§ Exercise brief:
Begin at the line containing "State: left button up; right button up" and stop at the line containing "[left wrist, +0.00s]"; copy those lines exactly, ends included, and nothing else.

§ Given material:
= = =

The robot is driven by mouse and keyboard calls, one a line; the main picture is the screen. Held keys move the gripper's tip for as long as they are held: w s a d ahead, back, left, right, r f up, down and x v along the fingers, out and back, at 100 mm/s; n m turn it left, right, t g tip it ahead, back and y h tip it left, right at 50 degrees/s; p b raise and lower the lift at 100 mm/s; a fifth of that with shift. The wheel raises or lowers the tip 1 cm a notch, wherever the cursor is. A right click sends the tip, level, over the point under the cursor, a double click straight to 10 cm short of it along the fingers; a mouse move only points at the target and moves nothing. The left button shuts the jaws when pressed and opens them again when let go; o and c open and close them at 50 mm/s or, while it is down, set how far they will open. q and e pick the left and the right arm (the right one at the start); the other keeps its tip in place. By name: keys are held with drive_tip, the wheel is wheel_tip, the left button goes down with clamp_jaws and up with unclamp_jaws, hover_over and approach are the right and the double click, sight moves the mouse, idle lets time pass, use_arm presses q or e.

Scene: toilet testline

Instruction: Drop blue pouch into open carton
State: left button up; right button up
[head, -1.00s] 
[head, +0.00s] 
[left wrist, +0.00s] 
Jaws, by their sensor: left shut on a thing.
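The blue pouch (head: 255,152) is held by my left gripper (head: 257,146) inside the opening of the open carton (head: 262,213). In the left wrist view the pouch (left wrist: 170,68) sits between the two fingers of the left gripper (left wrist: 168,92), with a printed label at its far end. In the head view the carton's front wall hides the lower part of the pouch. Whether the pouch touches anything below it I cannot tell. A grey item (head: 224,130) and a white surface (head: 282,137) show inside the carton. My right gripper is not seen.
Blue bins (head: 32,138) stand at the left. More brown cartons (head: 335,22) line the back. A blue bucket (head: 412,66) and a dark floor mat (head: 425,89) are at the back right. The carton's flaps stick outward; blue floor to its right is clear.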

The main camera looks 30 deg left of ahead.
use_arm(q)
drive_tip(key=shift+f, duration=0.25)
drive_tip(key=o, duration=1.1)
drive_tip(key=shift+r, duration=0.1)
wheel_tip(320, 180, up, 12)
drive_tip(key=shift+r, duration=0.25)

= = =

§ Expected answer:
State: left button up; right button up
[head, -1.00s] 
[head, +0.00s] 
[left wrist, +0.00s] 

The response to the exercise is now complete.